I’m aiming to better my tennis game this year by being absolutely ruthless in my on-court form, fire, and the fear I instill in others.  Resolution #2 (get in shape) will without a doubt turn me into a trim tennis champion, but the other half of the game is mental. John McEnroe once said, “I’ll let the racquet do the talking”, which is pretty ironic, considering John McEnroe was known for his nefarious on-court arguments and tantrums. As seen below:

So instead of letting my racquet talk, I myself am going to talk – so. much. SMACK. To the point that I’ve offended at least everyone at my match and my opponent wouldn’t dare get on the court with me again. My inspiration is the ever-volatile Aussie  bad boy of the tennis world, Nick Kyrgios. His sledge game is so strong that he doesn’t let the white painted lines of the court limit his targets. No, no, no. Instead, during a match against French Open champion, Stan Wawrinka, Nick informed Stan that Stan’s current girlfriend has also *ahem* played with another pro tennis player and close friend of Nick’s, Thanasi Kokkinakis (I’ll let you try to annuciate that one yourself) 

May my shade thrown not be insipid, but just as inspirational as above.

4. Cease & Desist Doing My Own Eyebrows

It’s one thing to take artistic license when decorating a room.

“And we’re just going to add that candle right….there. These 17 candles go great with the 34 ornamental pillows I have on my bed. I might not be able to sleep on my bed, or light any of these candles as this room is now a grade-A fire hazard, but it looks so good. Call me Joanna Gaines & give me a TV show, HGTV

BUT, when dealing with hair that grows on your face, you’re playing with fire. Too much plucking and pruning and snipping and shaping and your eyebrows will be as shiny and shimmering as the bare skin on Whoopi Goldberg’s nonexistent brow. But, don’t maintain it at all and you might as well grab a basketball and join your fellow unibrow brother, New Orleans Pelican’s Anthony Davis and “Bow to the Brow”. There’s a fine line between “bad bitch” and “bad brow”, and it’s one you should only let a professional tread (& thread) on.

anthony davis

5. Write a Musical Utilizing Sean Paul’s Entire Musical Catalog

Because you’d all be lying if you say you would not buy tickets to that show. There would be ample dancing, Jamaican flags, and the sweet potent essence of ganja wafting over the crowd. A party isn’t a party until these melodic and pithy lyrics fill the air:

“One ting mi haffi tell dem Dutty got di woody woody
Frontway backway Dutty K man have di shooby shooby
Virgin dem waan gimme and mi have to tooky tooky”
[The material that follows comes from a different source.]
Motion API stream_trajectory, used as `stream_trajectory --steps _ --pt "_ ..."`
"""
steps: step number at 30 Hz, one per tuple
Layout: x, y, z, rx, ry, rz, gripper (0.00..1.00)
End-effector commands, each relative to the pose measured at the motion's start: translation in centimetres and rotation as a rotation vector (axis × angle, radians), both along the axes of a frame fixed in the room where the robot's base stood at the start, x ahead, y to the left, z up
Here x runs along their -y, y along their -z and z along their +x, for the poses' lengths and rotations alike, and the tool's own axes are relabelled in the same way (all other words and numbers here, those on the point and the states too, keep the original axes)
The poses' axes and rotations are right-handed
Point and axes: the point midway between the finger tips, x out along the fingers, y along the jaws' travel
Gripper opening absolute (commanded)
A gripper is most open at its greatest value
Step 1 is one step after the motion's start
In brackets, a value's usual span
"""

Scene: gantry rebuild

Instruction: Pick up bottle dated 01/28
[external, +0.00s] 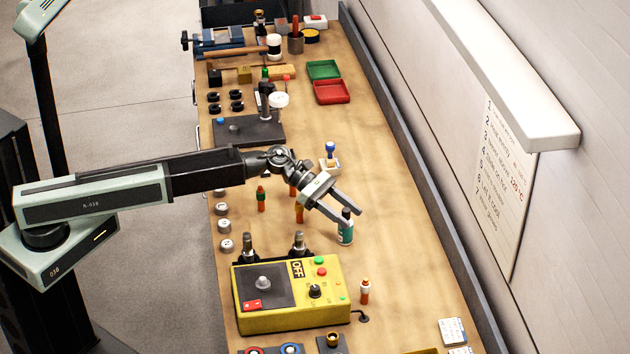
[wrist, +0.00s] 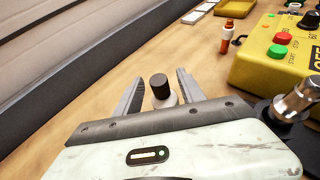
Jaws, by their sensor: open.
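My gripper (external: 354,219) is open, with a finger to either side of the bottle's top. In the wrist view the gripper (wrist: 160,76) shows gaps between the cap and both fingers. I cannot read any date on the bottle.
A yellow control box (external: 290,318) with buttons stands in front of the gripper, and also shows at right in the wrist view (wrist: 262,74). A stamp-like blue-knobbed item (external: 330,160) stands behind. Red (external: 331,92) and green (external: 324,69) trays lie farther back.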

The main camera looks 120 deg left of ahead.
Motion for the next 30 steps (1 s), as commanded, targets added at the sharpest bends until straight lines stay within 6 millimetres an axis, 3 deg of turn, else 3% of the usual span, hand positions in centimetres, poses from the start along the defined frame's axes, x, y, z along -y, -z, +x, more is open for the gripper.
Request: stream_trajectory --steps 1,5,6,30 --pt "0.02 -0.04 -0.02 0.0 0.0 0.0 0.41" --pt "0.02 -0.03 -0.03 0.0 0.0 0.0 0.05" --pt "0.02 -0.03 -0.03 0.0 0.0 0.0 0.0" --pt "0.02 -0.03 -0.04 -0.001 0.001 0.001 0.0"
                                                                          – “Like Glue”, Sean Paul

And maybe sprinkle a few Shaggy songs in there too.

6. Learn the Word “No”.

Erin.jpg

7. Prioritize My Time

This may or may not include:

  • Spend an entire afternoon in pj’s snuggled in bed, roll of cookie dough in one hand, and my tablet scrolling through pictures of Cam Newton in the other.
  • Challenging myself to re watch as many episodes of Parks & Rec in one month as possible.
  • Organize my closet using the Dewey Decimal system. No, I’m not sure how this would work either.
  • Incorporating regular siestas into my day. Fun and functional.